**Exercise objective:** Reproduce exactly the final portion of the data: every line from the one containing "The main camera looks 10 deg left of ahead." through the last line, inclusive.
+++++
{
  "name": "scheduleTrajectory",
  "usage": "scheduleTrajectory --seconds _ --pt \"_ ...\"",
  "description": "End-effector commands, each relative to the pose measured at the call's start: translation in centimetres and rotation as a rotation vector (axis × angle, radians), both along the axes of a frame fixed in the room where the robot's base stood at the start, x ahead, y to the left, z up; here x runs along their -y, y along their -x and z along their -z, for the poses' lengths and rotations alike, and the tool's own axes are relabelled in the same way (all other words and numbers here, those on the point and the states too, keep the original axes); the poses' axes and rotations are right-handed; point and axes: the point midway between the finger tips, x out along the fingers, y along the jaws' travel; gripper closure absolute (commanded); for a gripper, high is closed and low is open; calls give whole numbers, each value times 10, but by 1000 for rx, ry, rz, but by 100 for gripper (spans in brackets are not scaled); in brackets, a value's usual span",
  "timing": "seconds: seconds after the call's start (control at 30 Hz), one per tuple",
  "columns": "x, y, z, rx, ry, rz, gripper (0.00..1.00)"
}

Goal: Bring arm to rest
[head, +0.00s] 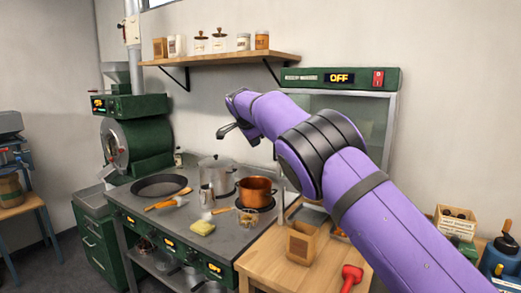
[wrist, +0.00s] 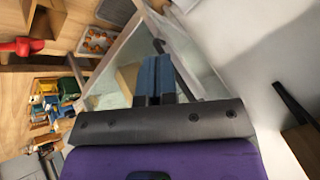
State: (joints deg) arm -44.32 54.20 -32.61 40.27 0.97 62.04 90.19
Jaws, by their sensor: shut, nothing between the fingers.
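My purple arm reaches up and across the head view from the lower right. My gripper (head: 228,131) is in the air in front of the back wall, above the stove and below the wall shelf. In the wrist view the two dark fingers (wrist: 154,80) lie together with nothing between them. The gripper touches nothing that I can see.
The stove (head: 150,215) holds a black pan (head: 160,185), a steel pot (head: 215,176) and a copper pot (head: 256,191). A wooden table (head: 270,265) bears a brown box (head: 301,243) and a red scoop (head: 351,276). A shelf (head: 220,58) with jars hangs above. A glass-fronted cabinet stands behind my arm.

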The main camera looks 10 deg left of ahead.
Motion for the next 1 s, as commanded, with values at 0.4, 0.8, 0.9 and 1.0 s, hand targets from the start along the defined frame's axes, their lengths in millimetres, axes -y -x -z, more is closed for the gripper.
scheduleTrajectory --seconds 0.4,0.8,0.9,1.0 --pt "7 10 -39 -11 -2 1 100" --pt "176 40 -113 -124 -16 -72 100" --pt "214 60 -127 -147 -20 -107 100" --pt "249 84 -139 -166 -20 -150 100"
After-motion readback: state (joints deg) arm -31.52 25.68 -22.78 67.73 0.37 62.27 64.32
+++++
**Result below:**
The main camera looks 10 deg left of ahead.
Motion for the next 1 s, as commanded, with values at 0.4, 0.8, 0.9 and 1.0 s, hand targets from the start along the defined frame's axes, their lengths in millimetres, axes -y -x -z, more is closed for the gripper.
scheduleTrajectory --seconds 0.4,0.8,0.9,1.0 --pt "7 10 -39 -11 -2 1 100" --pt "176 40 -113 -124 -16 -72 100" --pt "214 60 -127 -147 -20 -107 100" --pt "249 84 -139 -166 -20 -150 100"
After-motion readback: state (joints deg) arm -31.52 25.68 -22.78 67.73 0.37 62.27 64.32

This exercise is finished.